**Given exercise**
Report only the number of lines in this material that include the string "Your".
__________
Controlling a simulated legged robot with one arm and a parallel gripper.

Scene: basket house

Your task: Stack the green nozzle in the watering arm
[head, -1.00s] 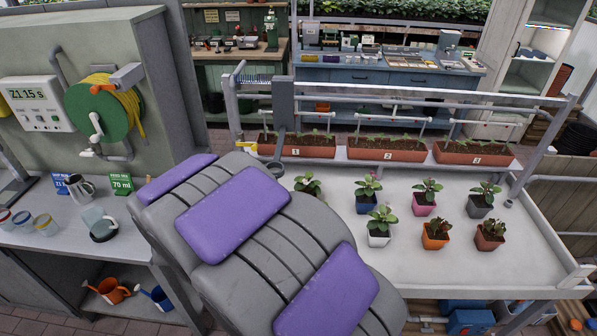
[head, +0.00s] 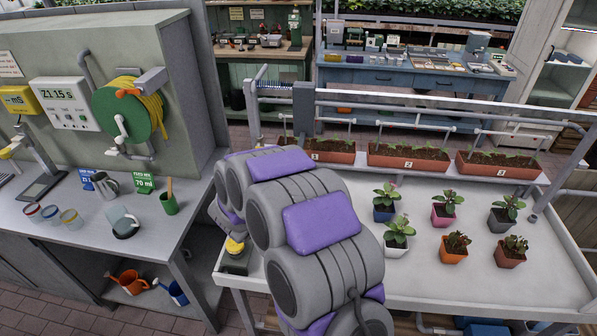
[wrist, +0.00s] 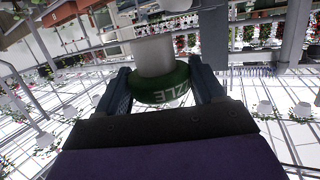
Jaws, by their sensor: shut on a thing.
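In the wrist view, my gripper (wrist: 160,82) is shut on the green nozzle (wrist: 168,95), a dark green ring with white lettering that partly reads "ZZLE". A pale grey cylinder (wrist: 152,57) stands against the ring; I cannot tell whether it is part of the nozzle or of something else. In the head view, my arm hides the gripper and nozzle. A grey upright block (head: 305,108) sits on the rail over the plant table, perhaps part of the watering arm; my arm covers its lower part.
The white plant table (head: 480,285) holds several small potted plants. Brown planters (head: 408,157) line its back.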

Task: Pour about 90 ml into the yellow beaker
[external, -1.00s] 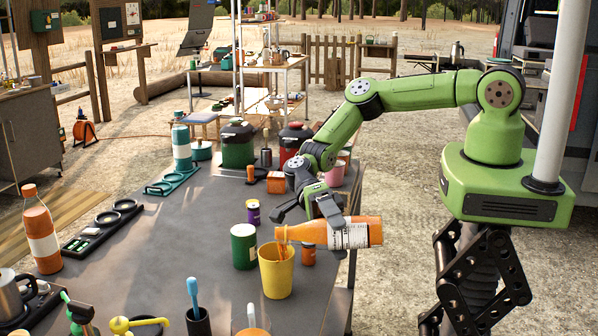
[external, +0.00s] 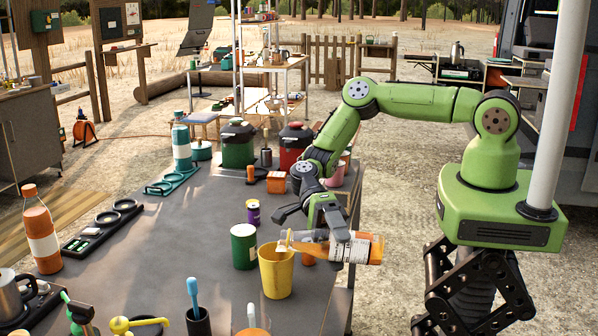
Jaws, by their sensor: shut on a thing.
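My gripper (external: 338,228) is shut on a clear bottle (external: 357,248) with a white label and orange liquid. The bottle lies nearly level, its neck to the left and its base slightly lower. Its mouth is over the rim of the yellow beaker (external: 276,274), which stands upright on the table. A thin yellowish streak shows at the mouth; I cannot tell if liquid is still running. The level inside the beaker is hidden by its wall.
A green can (external: 243,247) stands just left of the beaker, with a purple can (external: 253,212) behind it. A small orange container sits behind the bottle, partly hidden. A black cup (external: 198,322) with a blue-handled tool stands in front. The table's (external: 165,245) middle left is clear.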

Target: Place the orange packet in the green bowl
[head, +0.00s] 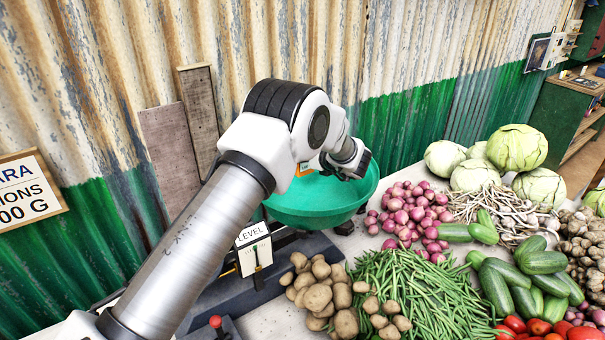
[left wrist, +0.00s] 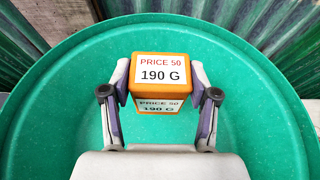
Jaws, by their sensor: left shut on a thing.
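The green bowl (head: 315,205) sits on the balance in the head view, partly behind my left arm. In the left wrist view the bowl (left wrist: 50,95) fills most of the picture. The orange packet (left wrist: 163,75) carries a label reading PRICE 50, 190 G. My left gripper (left wrist: 162,95) is shut on the packet, with one finger at each side, over the inside of the bowl. A bit of the packet (head: 304,172) shows in the head view beside my wrist. I cannot tell whether the packet touches the bowl's floor. My right gripper is not in view.
A LEVEL sign (head: 252,236) stands in front of the bowl. Potatoes (head: 318,296), green beans (head: 415,295) and red onions (head: 415,212) lie close by on the right. A corrugated wall (head: 400,60) stands right behind the bowl.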

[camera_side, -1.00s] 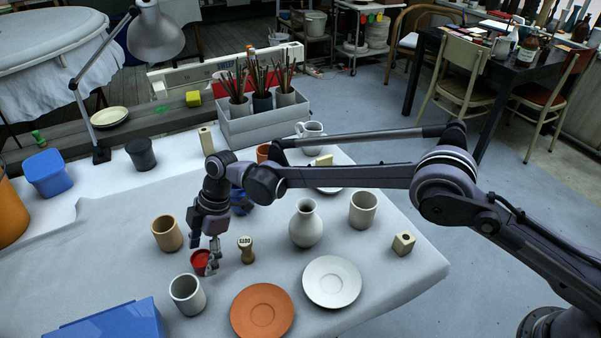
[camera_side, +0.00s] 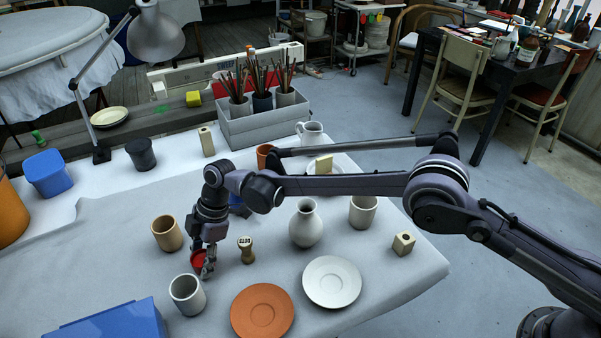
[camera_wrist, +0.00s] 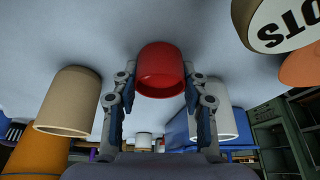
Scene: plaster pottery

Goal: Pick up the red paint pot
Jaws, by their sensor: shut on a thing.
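The red paint pot (camera_side: 198,259) is a small red cup. My gripper (camera_side: 205,262) points down at it, with its fingers on the pot's sides. In the wrist view the red pot (camera_wrist: 160,70) sits between the two fingers of my gripper (camera_wrist: 160,88), which are shut on it. In the side view the fingers cover part of the pot. I cannot tell whether its base touches the cloth.
A tan cup (camera_side: 167,234) stands behind left, a white cup (camera_side: 187,296) in front, and a stamp with letters (camera_side: 246,250) to the right. A terracotta saucer (camera_side: 262,311), a white saucer (camera_side: 332,283) and a white vase (camera_side: 306,226) are further right. A blue box (camera_side: 105,322) lies front left.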

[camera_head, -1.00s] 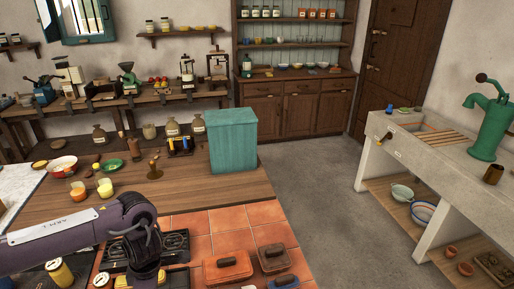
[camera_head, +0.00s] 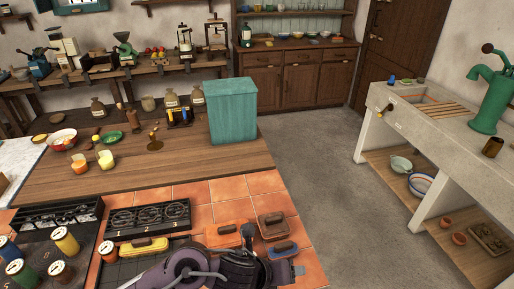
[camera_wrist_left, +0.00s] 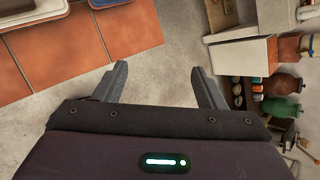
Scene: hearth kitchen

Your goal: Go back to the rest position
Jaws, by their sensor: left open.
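My left gripper (camera_wrist_left: 160,76) shows in the left wrist view with its two grey fingers spread wide and nothing between them. It hangs past the edge of the orange tiles, with pale floor beyond its fingers. In the head view my purple left arm lies folded low at the bottom centre, in front of the tiled counter (camera_head: 196,192). Its gripper is hard to make out there. My right gripper is in neither view.
A small burner stove (camera_head: 150,217) and several canisters stand to the left. A teal box (camera_head: 232,110) stands behind. Open floor (camera_head: 330,200) lies to the right.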

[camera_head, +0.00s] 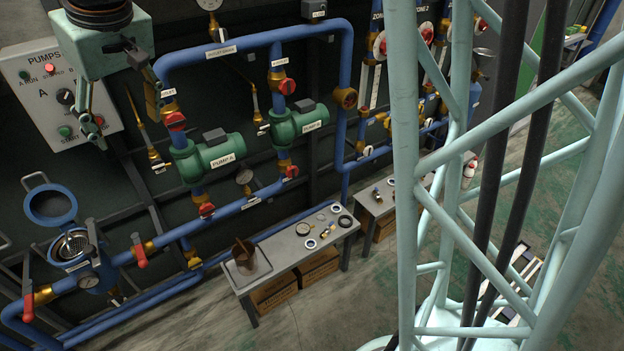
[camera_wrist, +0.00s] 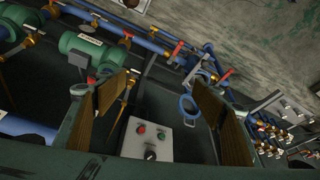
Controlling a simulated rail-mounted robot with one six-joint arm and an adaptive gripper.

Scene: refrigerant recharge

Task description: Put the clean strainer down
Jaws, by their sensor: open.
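A shiny metal strainer (camera_head: 74,243) sits inside the open blue strainer housing (camera_head: 88,272) at the lower left of the head view. The housing's round blue lid (camera_head: 50,205) is swung up behind it; it also shows in the wrist view (camera_wrist: 189,106). A brown, dirty-looking strainer (camera_head: 244,254) stands in a tray (camera_head: 262,268) on the bench. My gripper (camera_head: 120,112) is open and empty at the upper left, well above the housing and apart from it. In the wrist view nothing is between its spread fingers (camera_wrist: 160,102).
A pump control box (camera_head: 42,98) is on the wall close to my gripper. Blue pipes with red-handled valves (camera_head: 139,251) and green pumps (camera_head: 208,158) line the wall. The bench (camera_head: 290,248) holds small rings and a gauge. Open floor lies in front.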

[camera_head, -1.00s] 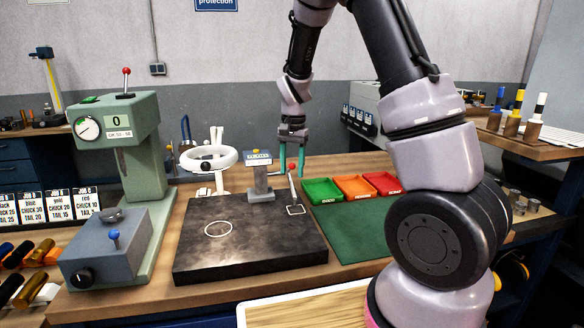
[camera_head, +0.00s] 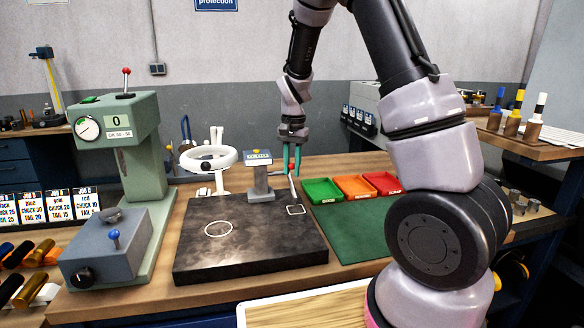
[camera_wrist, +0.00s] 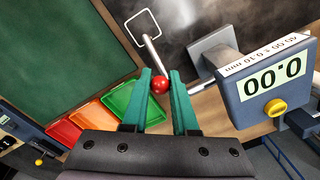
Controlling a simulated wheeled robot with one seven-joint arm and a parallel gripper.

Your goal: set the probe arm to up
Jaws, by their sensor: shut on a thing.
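The probe arm is a thin metal rod (camera_head: 292,187) with a red ball knob, beside the gauge (camera_head: 258,160) on its grey post at the back of the dark plate. The rod slants down from the knob toward the white square outline on the plate. My gripper (camera_head: 291,168) points down with its teal fingers closed around the knob. In the wrist view the red knob (camera_wrist: 159,86) sits between the fingertips, and the rod (camera_wrist: 154,54) runs away toward the square. The gauge (camera_wrist: 272,85) there reads 0.00. The fingers partly hide the knob in the head view.
The dark plate (camera_head: 255,250) is bare apart from its outlines and the gauge post. A white ring fixture (camera_head: 208,160) stands to the gauge's left. Green (camera_head: 322,191), orange and red trays lie to the right. A green press (camera_head: 135,145) stands at left.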

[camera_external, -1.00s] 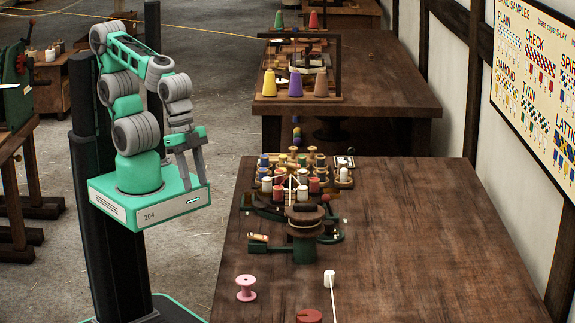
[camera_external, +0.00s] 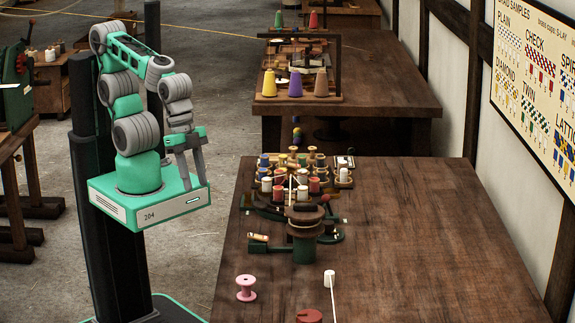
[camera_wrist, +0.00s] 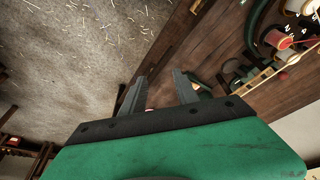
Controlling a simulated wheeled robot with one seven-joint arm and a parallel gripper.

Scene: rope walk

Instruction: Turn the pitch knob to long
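The braiding machine (camera_external: 304,249) is green with a brown round top and stands on the near bench, with several coloured spools behind it. A small white plate with dark parts (camera_external: 345,162) sits at its back right. I cannot make out a pitch knob or its marking for certain. My gripper (camera_external: 192,172) hangs over the front of my base, left of the bench and well apart from the machine. In the wrist view (camera_wrist: 160,76) its two grey fingers are spread with nothing seen held between them. Part of the machine (camera_wrist: 256,58) shows at the upper right there.
A pink spool (camera_external: 245,287), a white spool (camera_external: 330,279) with a thread and a red round piece (camera_external: 309,316) are at the bench's near end. The bench's right side (camera_external: 425,240) is clear. A farther bench holds several cones. The wall stands at right.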

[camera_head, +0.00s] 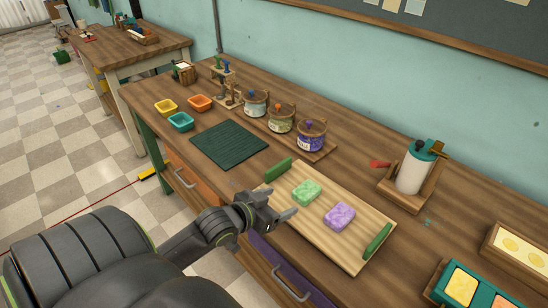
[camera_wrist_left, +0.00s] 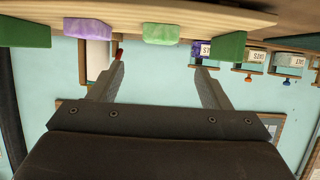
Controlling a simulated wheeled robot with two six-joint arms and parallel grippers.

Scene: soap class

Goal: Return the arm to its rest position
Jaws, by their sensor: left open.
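My left gripper (camera_head: 284,207) is open and empty in the head view, at the front edge of the light wooden tray (camera_head: 318,242). A green soap bar (camera_head: 307,193) and a purple soap bar (camera_head: 339,216) lie side by side on that tray, apart from the gripper. In the left wrist view, which appears upside down, the open fingers (camera_wrist_left: 160,80) have nothing between them. The green soap (camera_wrist_left: 169,34) and purple soap (camera_wrist_left: 88,28) show along the top there. My right gripper is in neither view.
A dark green mat (camera_head: 228,146), small coloured dishes (camera_head: 181,122) and a row of lidded jars (camera_head: 281,118) stand behind the tray. A white dispenser (camera_head: 414,168) stands to the right. A teal mould tray (camera_head: 462,287) is at the lower right. Drawer handles (camera_head: 293,285) project from the bench front.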

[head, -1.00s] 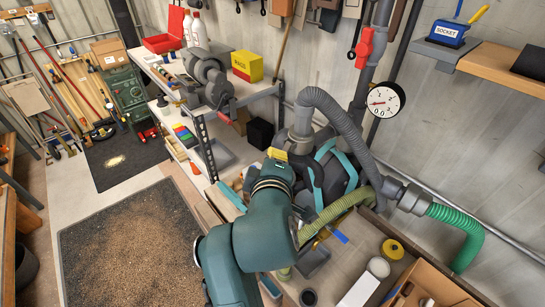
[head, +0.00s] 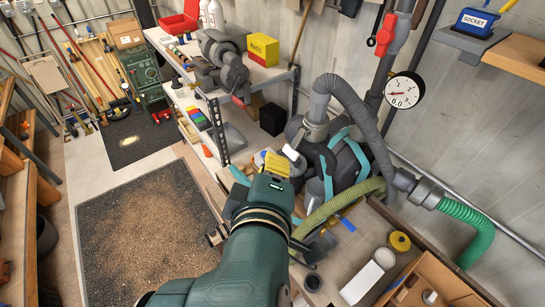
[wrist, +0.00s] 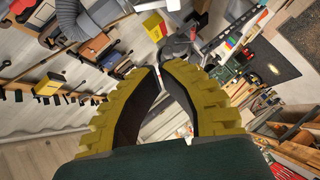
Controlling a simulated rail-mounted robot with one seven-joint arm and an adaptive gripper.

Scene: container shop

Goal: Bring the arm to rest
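My arm comes up from the bottom of the head view, green, with my gripper (head: 272,162) at its far end in front of the grey machine with the hose. In the wrist view, the two yellow ribbed fingers of my gripper (wrist: 159,69) reach upward with dark inner faces. A narrow gap shows between their tips and a wider one lower down. I see nothing held between them. The finger gap is hard to see in the head view.
A grey machine (head: 340,165) with a thick hose (head: 345,105) stands close beyond my gripper. A shelf unit with a yellow box (head: 263,50) is behind. A pressure gauge (head: 404,90) hangs at right. A dark floor mat (head: 95,215) with brown grit lies left of my arm.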

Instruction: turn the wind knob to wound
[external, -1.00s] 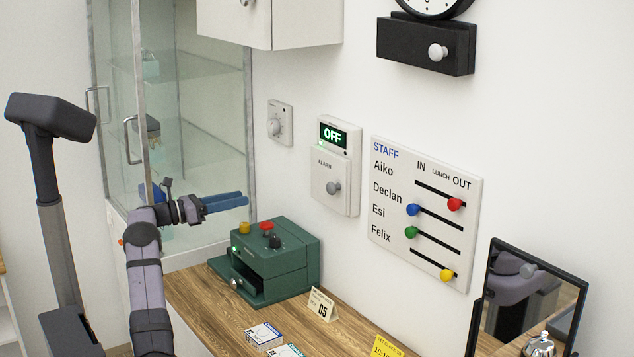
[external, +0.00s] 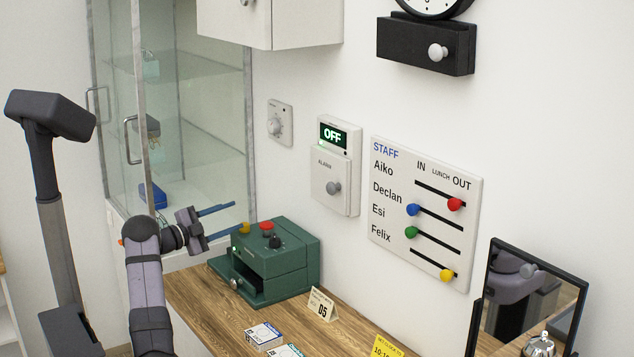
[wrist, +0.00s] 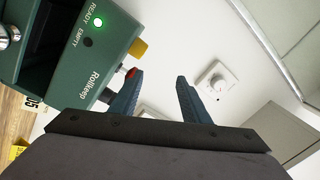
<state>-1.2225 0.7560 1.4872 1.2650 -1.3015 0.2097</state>
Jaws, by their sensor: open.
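The green Rollkeep device (external: 290,268) stands on the wooden counter with its front drawer partly out. It has a yellow knob (external: 243,228), a red knob (external: 266,227) and a black knob (external: 275,242). No wind or wound label is readable, so I cannot tell which knob is the wind knob. My gripper (external: 233,219) is open and empty, left of the device at about the height of its top. In the wrist view the fingers (wrist: 160,76) are apart, and the yellow knob (wrist: 138,48) shows beyond the left finger. A green light (wrist: 98,22) glows by READY.
A wall dial (external: 276,126), an alarm box (external: 336,180) reading OFF, and a staff board (external: 425,215) hang on the wall. A black box with a white knob (external: 437,52) is under the clock. A glass cabinet (external: 175,110) stands behind my gripper. Small boxes (external: 264,335) lie on the counter.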

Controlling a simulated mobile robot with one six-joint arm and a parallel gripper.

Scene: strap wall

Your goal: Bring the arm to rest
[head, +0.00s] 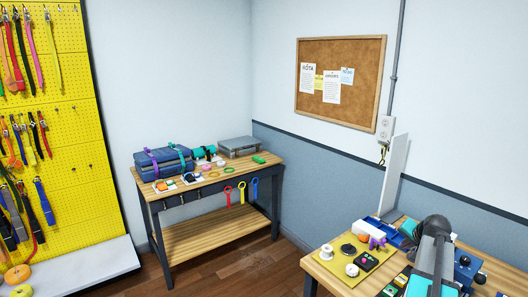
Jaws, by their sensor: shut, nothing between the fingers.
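A part of my arm, with a dark rounded joint and a pale grey link, shows at the lower right in the head view. It stands in front of the near workbench (328,277) and hides part of its top. The fingers of my gripper do not show, so I cannot see what is around them.
A yellow pegboard (75,125) with hanging straps stands at the left above a pale ledge (95,265). A wooden bench (215,235) with cases and small items stands in the corner. A white upright panel (394,178) rises from the near workbench. Wooden floor (250,270) lies open between the benches.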

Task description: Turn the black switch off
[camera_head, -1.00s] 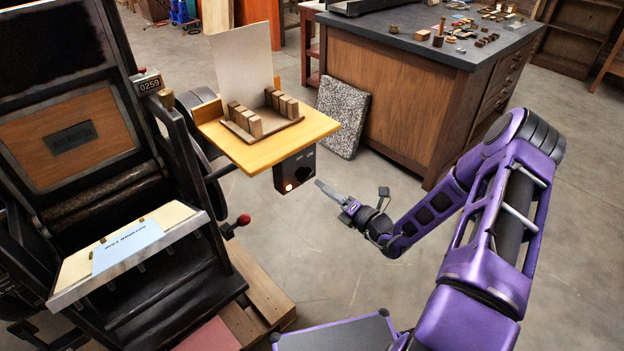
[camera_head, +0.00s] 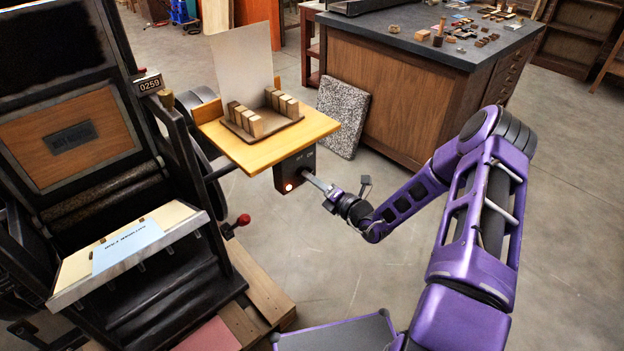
__________
**Exercise result**
4